Of course, to be a real constitution, it would have to replace the texts of all the existing treaties.
The old phrase "put up or shut up" springs to mind. Can Mr Ganley put up? - Yours, etc,
Madam, - It is sickening to watch the political bluffing being carried out over the Lisbon Treaty rejection. The Government claims it has listened to the people and we are worried mainly about abortion, neutrality and having a commissioner. In reality, Government members talked among themselves and decided they would tell us that these were our problems and then they would address them with meaningless minor declarations that they believe they can get away with.
The unpalatable reality for them is that years of their lies and deceit, spent enriching themselves and their friends at our expense, have left the electorate both cynical and angry. Put simply, we do not believe a word from these go-boys (and girls). I venture to suggest that if the major political parties had urged us to vote No, the Lisbon Treaty would have sailed through. - Yours, etc,
Madam, - In the immediate aftermath of the Lisbon Treaty referendum, the artist Robert Ballagh compared Taoiseach Brian Cowen to Vidkun Quisling, who ran Norway at the behest of the occupying Nazis.
Well, we now know that the conduct of a sovereign referendum was characterised by misinformation and distortion by "our" foreign-owned press, especially those newspapers in the possession of Rupert Murdoch and, one suspects, the "Irish" outposts of the Daily Mail.
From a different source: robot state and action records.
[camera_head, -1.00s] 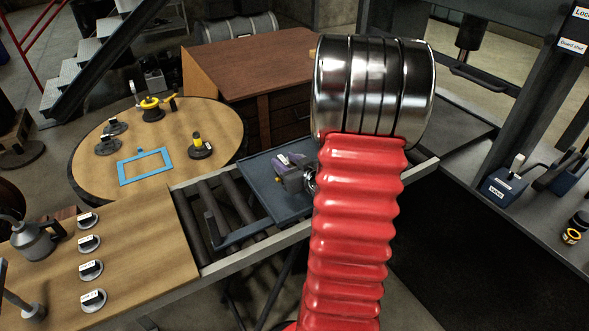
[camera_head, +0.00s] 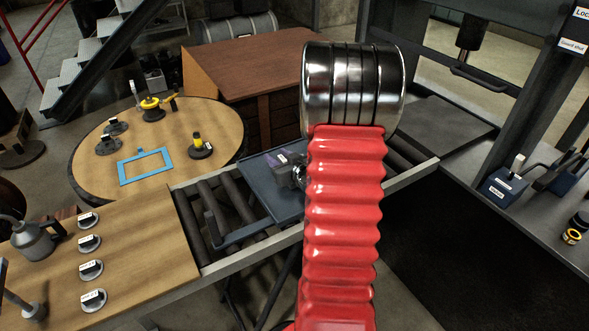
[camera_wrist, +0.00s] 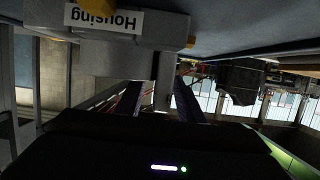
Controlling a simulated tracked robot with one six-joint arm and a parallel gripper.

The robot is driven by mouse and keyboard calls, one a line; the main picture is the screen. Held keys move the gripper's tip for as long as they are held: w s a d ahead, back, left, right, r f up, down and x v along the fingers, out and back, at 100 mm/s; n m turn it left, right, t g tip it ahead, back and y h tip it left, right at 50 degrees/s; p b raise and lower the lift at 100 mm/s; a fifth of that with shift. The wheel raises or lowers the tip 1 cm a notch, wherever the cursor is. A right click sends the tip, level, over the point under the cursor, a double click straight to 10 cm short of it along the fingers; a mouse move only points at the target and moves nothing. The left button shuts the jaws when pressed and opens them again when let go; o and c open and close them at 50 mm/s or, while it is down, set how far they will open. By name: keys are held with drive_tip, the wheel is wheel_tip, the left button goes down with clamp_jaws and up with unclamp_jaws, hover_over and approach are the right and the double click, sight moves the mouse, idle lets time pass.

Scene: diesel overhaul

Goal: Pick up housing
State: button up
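The housing (camera_head: 292,172), a small grey block-shaped part with a label, sits on a dark blue-grey tray (camera_head: 262,188) on the roller conveyor. My red ribbed arm covers its right side in the head view. In the wrist view, which appears upside down, the housing (camera_wrist: 125,28) fills the upper left, with its "Housing" label inverted. My gripper (camera_wrist: 157,100) shows there as two dark fingers spread apart, with the housing close beyond them. A grey upright piece shows between the fingers; I cannot tell whether it touches them.
The roller conveyor (camera_head: 225,210) runs between the wooden bench (camera_head: 140,250) and the dark press (camera_head: 440,125). A round table (camera_head: 90,170) holds a blue frame (camera_head: 146,166) and several small parts. A brown desk (camera_head: 250,65) stands behind.

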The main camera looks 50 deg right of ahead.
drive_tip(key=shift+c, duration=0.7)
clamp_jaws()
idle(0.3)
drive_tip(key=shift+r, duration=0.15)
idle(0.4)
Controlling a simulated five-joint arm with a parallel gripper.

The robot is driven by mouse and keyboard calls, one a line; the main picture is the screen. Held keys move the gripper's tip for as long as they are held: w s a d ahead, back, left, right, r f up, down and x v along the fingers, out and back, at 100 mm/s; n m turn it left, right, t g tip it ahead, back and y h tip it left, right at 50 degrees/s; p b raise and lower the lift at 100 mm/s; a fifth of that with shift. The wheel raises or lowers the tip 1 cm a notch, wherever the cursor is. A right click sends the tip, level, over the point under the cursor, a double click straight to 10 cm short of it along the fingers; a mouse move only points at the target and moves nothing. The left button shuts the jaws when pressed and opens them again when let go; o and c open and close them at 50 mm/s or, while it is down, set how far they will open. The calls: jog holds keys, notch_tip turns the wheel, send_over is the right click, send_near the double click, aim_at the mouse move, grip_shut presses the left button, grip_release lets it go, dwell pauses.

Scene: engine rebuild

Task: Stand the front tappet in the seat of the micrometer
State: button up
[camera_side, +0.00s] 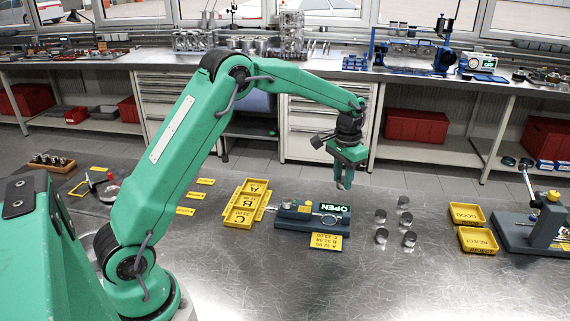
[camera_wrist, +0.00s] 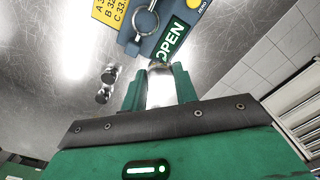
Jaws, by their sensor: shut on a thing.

We can see clearly the quality of international support Mr Ganley gathers, but can only speculate as to the source of his funding. Similarly, we can only speculate as to the provenance of the substantial amount of cash spent by Cóir.
Moreover, the Irish Anti-War Movement, People Before Profit and VoteNo.ie are fronts for the Socialist Workers' Party, a body not known for dissenting from their "fraternal" comrades in London. Yet every time the European Commission clarified any matter (ie corrected a straightforward lie), it was lambasted for "interference" and, as a matter of course, "bullying".
Does this represent a triumph for globalisation, internationalism or hypocrisy? - Yours, etc,
Madam, - Déirdre de Búrca's essay on how we might learn to stop worrying and love the EU (Opinion, November 19th) gets off to a bad start when she refers to "its well-deserved reputation as a strong promoter of democracy at an international level." Among the regimes most warmly embraced by the EU are those of Georgia (run by the increasingly authoritarian and possibly psychotic Mikhail Saakashvili), Colombia (run by drug traffickers and death squads), and Israel (run by war criminals and ethnic cleansers).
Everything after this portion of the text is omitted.